Women, Men and the Pots Symbolism

A woman is a vessel. She is co-creator. She is a direct link to the Creator/creating. The women that I do symbolize the open woman living, being, becoming, allowing the emptiness of Self to reflecting the light of Creator/Christ/God, by whatever name you call that Omnipresent LOVE. That she creates pots signifies the emptying of “life-on-earth” things to allow for spirit in life. It also symbolizes the need for sorting through life’s experiences in order to sift the seed from the chaff and storing those strengths and truths, the faith and hope incidents: Those incidents of AWE, for a time when they are needed by either the woman, or the women, or the world.

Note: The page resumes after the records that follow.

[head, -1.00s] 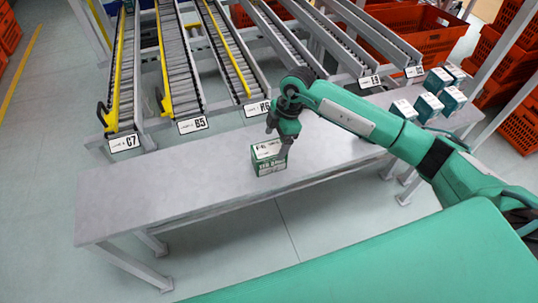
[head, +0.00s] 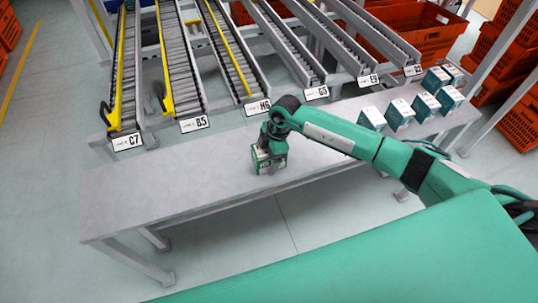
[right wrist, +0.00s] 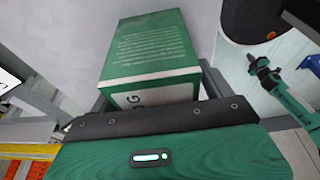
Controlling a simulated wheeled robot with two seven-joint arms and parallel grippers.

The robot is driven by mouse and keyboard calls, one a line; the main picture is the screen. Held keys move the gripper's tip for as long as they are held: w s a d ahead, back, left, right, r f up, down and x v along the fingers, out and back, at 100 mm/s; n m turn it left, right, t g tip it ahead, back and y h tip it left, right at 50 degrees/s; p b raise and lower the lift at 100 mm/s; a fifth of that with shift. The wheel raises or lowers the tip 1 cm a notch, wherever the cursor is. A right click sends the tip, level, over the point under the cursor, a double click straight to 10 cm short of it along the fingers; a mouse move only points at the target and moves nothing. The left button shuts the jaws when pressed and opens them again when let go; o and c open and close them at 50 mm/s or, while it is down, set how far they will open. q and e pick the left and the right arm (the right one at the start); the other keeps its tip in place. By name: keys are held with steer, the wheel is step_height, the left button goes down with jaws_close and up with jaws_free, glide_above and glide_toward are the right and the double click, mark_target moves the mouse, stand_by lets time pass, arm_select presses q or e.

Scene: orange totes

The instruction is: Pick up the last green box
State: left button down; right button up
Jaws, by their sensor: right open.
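A green and white box (head: 283,160) stands alone on the grey bench (head: 150,190), near its middle. My right gripper (head: 268,157) is lowered over this box from above and partly hides it. In the right wrist view the same box (right wrist: 150,50) shows its white printed top face and green side. The fingers of the right gripper (right wrist: 155,88) are open, one on each side of the box. I cannot tell whether they touch it. My left gripper is not in view.
Several similar green and white boxes (head: 400,115) stand together at the bench's right end. Labelled roller lanes, one with a B5 sign (head: 194,123), run behind the bench. Orange totes (head: 415,30) are stacked at the back right. The bench's left part is clear.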

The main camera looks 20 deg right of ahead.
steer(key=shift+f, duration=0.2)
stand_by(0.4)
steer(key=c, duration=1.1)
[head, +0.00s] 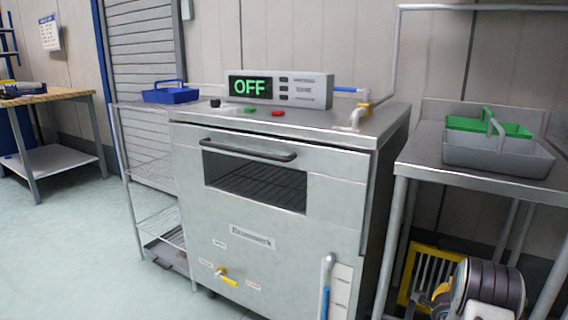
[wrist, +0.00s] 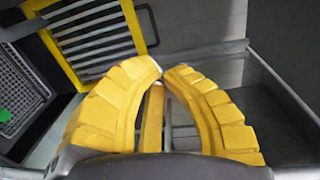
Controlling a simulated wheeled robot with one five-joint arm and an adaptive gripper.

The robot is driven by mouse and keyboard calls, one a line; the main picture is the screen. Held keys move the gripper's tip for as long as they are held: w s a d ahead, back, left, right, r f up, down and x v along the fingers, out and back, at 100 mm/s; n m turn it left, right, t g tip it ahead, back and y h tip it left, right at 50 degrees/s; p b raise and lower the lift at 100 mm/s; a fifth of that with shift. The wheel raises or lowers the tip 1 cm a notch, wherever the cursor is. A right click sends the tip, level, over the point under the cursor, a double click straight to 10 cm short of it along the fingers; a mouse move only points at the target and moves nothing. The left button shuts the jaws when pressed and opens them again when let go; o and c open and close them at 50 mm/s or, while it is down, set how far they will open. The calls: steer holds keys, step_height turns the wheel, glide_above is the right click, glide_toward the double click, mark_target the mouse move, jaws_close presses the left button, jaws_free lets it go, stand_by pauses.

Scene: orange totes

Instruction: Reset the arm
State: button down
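My arm (head: 492,290) shows at the lower right of the head view, folded low beside the right-hand steel table. Only part of my gripper (head: 437,293) shows there, as a small yellow patch. In the wrist view my gripper (wrist: 163,67) has two curved yellow fingers whose tips come nearly together. Nothing is held between them.
A steel oven (head: 270,225) with an "OFF" display (head: 250,87) stands in the middle. A steel table (head: 480,180) at right bears grey (head: 498,157) and green (head: 465,125) caddies. A yellow grate (head: 432,265) is below it. The floor (head: 60,240) at left is clear.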

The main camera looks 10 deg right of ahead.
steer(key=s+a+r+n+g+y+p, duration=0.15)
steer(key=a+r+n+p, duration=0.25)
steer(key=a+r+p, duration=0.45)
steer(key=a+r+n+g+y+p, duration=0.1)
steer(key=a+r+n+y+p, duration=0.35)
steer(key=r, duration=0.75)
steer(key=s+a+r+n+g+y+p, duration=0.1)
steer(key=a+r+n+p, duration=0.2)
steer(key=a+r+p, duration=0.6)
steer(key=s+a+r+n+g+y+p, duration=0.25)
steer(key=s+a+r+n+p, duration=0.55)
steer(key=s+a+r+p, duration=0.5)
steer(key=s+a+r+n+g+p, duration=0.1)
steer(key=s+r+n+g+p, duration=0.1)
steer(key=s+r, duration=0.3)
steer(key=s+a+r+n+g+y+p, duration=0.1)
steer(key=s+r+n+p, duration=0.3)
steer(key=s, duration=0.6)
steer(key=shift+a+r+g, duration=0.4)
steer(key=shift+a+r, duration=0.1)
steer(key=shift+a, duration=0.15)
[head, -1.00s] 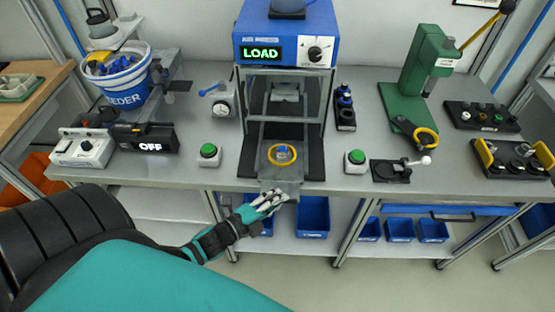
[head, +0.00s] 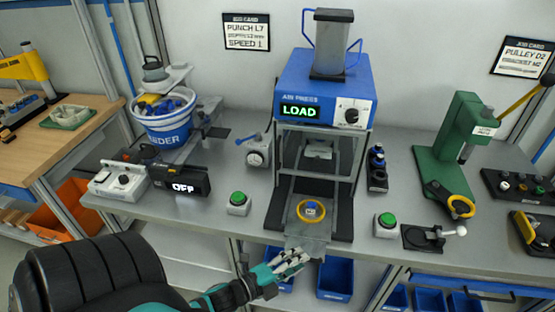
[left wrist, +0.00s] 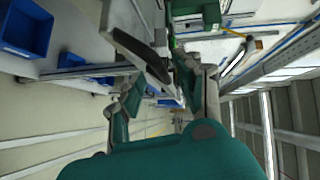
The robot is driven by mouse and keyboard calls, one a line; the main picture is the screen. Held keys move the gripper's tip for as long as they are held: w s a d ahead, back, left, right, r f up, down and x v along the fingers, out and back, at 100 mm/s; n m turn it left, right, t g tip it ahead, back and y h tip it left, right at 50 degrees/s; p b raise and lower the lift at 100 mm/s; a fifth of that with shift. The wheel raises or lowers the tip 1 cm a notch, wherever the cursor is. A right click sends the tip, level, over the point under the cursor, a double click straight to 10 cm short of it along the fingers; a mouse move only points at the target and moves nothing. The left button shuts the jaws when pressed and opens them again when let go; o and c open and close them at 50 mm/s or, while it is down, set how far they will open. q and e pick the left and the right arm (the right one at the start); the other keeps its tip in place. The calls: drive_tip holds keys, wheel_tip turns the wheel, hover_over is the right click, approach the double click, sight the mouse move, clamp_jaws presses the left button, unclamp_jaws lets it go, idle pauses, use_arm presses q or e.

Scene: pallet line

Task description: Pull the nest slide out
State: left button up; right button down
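The nest slide (head: 306,243) is a grey plate at the foot of the blue air press (head: 318,88), between black side rails. The slide's front end juts past the bench edge. My left gripper (head: 294,261) is at that front end, just below it in the head view. In the left wrist view its two fingers (left wrist: 162,88) stand apart, with nothing clearly held between them. Contact with the slide cannot be told. My right gripper is not in view.
Green buttons (head: 238,198) (head: 386,220) flank the press. A blue feeder bucket (head: 164,122) and a controller reading OFF (head: 181,182) stand left. Blue bins (head: 336,277) sit below the bench.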

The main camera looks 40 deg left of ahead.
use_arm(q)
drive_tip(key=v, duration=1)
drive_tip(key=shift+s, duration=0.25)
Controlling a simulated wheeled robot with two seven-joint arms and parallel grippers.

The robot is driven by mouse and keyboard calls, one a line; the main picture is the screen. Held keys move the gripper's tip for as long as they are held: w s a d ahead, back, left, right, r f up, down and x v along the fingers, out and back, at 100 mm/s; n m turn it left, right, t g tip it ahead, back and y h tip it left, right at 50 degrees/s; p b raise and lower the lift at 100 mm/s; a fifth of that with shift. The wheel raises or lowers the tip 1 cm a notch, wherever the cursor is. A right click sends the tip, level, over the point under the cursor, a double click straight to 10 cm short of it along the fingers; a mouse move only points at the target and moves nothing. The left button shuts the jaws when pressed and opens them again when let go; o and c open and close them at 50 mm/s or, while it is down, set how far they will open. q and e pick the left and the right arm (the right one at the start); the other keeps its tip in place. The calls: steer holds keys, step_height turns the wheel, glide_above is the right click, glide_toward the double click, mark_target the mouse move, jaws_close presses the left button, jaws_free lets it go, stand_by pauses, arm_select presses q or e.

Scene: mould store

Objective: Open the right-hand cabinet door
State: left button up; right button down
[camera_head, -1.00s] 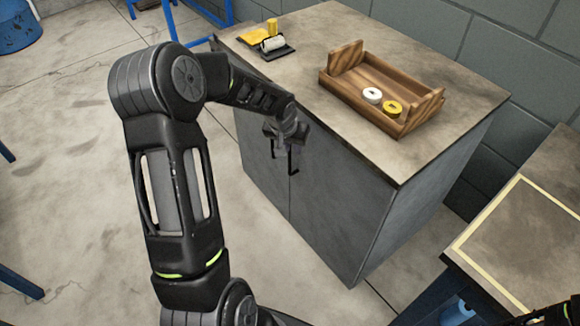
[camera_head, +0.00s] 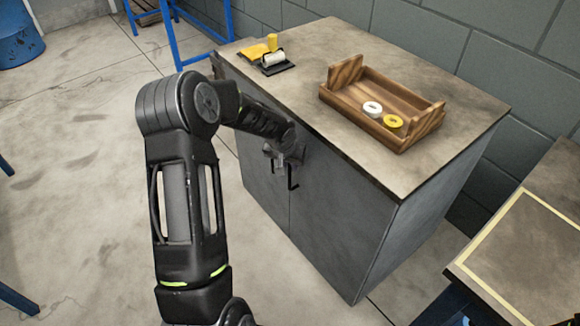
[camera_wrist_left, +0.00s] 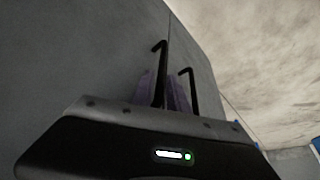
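The grey cabinet (camera_head: 340,215) stands with its doors shut, a dark seam between them. The right-hand door (camera_head: 325,220) carries a black bar handle (camera_head: 293,178). My left gripper (camera_head: 282,160) is at the handles, close to the door front. In the left wrist view the right-hand door's handle (camera_wrist_left: 161,75) stands between the two purplish fingers (camera_wrist_left: 162,93), which look open around it; I cannot tell whether they touch it. The left-hand door's handle (camera_wrist_left: 190,92) is just to the right, outside the fingers. My wrist partly hides the handles in the head view. My right gripper is not in view.
On the cabinet top are a wooden tray (camera_head: 340,97) with a white ring and a yellow ring, and yellow items beside a roller (camera_head: 273,60). A bench (camera_head: 525,240) with a pale yellow border stands at the right. The floor before the doors is clear.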

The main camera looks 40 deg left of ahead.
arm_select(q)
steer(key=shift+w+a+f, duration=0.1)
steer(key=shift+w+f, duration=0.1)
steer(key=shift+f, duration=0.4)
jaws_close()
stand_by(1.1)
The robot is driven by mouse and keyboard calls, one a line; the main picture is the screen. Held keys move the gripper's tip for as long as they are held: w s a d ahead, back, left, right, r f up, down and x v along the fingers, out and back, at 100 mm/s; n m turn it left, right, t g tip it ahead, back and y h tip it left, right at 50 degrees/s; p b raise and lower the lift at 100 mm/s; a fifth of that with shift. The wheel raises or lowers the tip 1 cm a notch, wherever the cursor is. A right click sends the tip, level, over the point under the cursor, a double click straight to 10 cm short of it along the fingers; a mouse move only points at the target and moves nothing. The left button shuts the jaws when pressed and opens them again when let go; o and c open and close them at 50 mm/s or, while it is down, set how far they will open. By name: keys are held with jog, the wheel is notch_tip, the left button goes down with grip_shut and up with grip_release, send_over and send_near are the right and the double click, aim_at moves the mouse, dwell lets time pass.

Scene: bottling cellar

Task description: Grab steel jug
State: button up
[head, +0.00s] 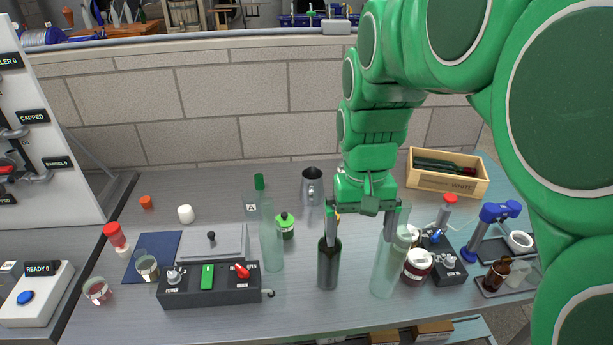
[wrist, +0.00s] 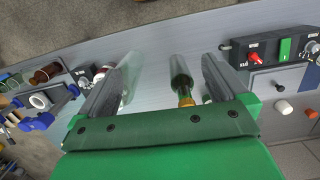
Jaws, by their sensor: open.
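The steel jug (head: 312,186) stands upright on the bench near the back wall, in the middle of the head view. I cannot make it out in the wrist view. My gripper (head: 365,215) points down, open and empty, to the right of the jug and apart from it. In the wrist view my gripper (wrist: 160,80) shows its two fingers spread wide. A dark green bottle (head: 328,268) and a clear bottle (head: 388,265) stand close to the fingers in the head view. The dark bottle (wrist: 180,85) appears between the fingers in the wrist view; contact cannot be told.
A control box (head: 210,288) lies front left. A wooden crate (head: 447,178) sits back right. Jars and a blue hand press (head: 492,228) crowd the right.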

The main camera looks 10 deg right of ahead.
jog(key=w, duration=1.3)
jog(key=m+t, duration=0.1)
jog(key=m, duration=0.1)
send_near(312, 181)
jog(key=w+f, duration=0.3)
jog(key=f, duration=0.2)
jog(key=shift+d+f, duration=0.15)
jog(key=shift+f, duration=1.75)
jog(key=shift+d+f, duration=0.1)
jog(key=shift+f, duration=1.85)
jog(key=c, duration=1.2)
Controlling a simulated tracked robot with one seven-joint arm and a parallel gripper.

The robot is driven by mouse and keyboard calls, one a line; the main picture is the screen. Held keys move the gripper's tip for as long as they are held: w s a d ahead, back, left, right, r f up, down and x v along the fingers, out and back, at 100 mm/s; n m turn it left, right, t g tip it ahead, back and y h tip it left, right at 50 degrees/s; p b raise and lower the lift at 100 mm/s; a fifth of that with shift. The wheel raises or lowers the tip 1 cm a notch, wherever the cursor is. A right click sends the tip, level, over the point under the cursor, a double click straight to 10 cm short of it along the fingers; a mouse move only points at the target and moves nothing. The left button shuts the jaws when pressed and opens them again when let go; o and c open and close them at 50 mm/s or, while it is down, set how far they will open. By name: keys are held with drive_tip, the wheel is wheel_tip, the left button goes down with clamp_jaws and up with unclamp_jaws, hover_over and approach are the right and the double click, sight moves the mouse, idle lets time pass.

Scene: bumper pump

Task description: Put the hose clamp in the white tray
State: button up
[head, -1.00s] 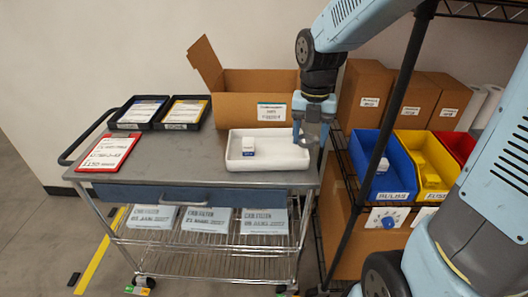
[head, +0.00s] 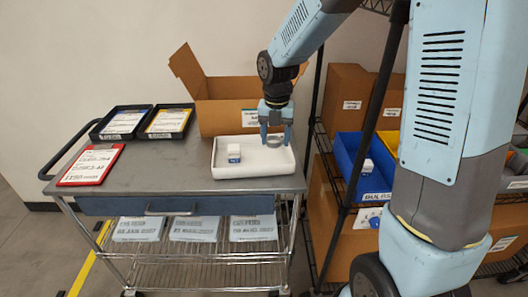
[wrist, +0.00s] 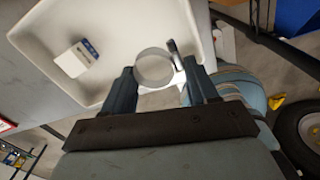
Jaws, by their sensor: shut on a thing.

Men relate to the woman/women, in that they are the support and gathers of the clay (the purpose that we will be molded in to). It is through us that they are connected to life itself, here on earth. By sharing our bodies, our homes, our lives, our thoughts, our incidents of awe, they become a partnership in the light we become. We could not do it without them. They brace/protect us, they feed us, they remind us of our femininity, they remind us of our sacrifices and our help us in delivering our potential to the world. They are sacred to us, as spiritual partners in fulfilling our role to the world and for the world.

The pots, the woman knows. She decides what it is that fits her purpose to fulfill her sacred destiny. She is gifted with a sixth sense that speaks to her of the kind of clay, the colors, the shapes, the textures that are worthy of holding her gifts to the world.